Hoje, mais que nunca, devemos lembrar aqueles que combateram no Gueto de Varsóvia, resgatar seus valores coletivos: a vida, a dignidade humana, a rebeldia de oprimidos contra opressores, a liberdade, a responsabilidade, a solidariedade, o respeito pela diferença, a justiça e igualdade. Devemos também transmiti-los às novas gerações, pois hoje, mais do que em qualquer outro momento, cada ação solidária para com a vida contribui para forjar uma sociedade justa e humana. Lutamos por um mundo onde sejamos “socialmente iguais, humanamente diferentes e totalmente livres”, assim como sinalizou Rosa Luxemburgo.

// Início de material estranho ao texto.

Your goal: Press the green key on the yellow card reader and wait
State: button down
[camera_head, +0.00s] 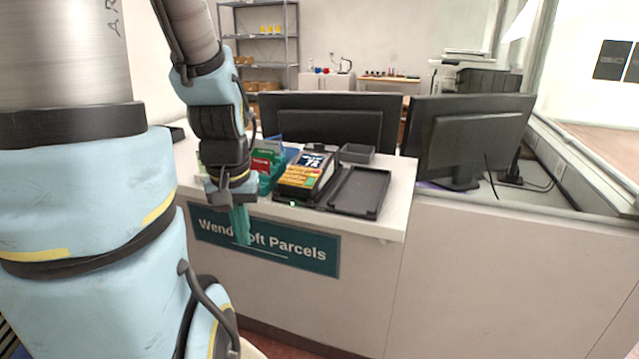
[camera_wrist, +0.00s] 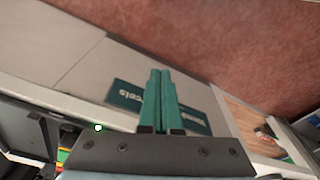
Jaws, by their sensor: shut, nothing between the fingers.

O atual crescimento da direita

O Levante deve servir, também, como exemplo na luta contra o negacionismo e as fake news, essas mesmas ferramentas já empregadas pelo nazismo quando disseram à população judaica do Gueto que sua deportação (à morte) tinha como objetivo melhorar suas condições de vida. Hoje, as possibilidades de manipulação são cada vez maiores, mas as estratégias são as mesmas: a cultura do medo, o discurso de ódio, a construção de um inimigo comum, o esvaziamento da linguagem, junto do desenvolvimento tecnológico, os algoritmos e a inteligência artificial. Este é o caldo de cultura do atual ressurgimento da extrema direita em todo mundo.

A terrível experiência que viveu o Brasil recentemente, que se mimetizou com o nazifascismo, deve servir de advertência a todos os povos. A profundidade e a solidez com que se enraizou na mente de quase a metade de sua população é uma lição candente que os democratas de todas as tendências e latitudes devemos compreender.

Também é necessário olhar para o Estado de Israel, onde parte da população hon ra a memória do Levante quando se mobiliza e luta para evitar a transformação dos oprimidos em opressores; para não dar um aval às justificativas cínicas ou hipócritas para qualquer barbárie ou perversão. Como nunca antes na história da evocação do Gueto, que já conta oito décadas, lamentavelmente não há espaço para dúvidas – e isto nos gera uma grande preocupação – sobre onde estão localizadas, naquele contexto, muitas das forças dirigentes que comandam a atual política de extrema direita que guia o Estado de Israel. Essa política está gerando, para o próprio Estado, um destino incerto e perigoso, que pode implicar desde a destruição de seu sistema democrático até sua conversão em uma ditadura.

Nesta perspectiva é necessário lembrar que no presente ano também se cumprem 50 anos do golpe de estado no Uruguai; 50 anos do golpe de Estado contra Allende, no Chile; 40 anos da restauração da democracia na Argentina e 190 anos da ocupação britânica das Ilhas Malvinas. A consciência do passado ilumina os caminhos do futuro.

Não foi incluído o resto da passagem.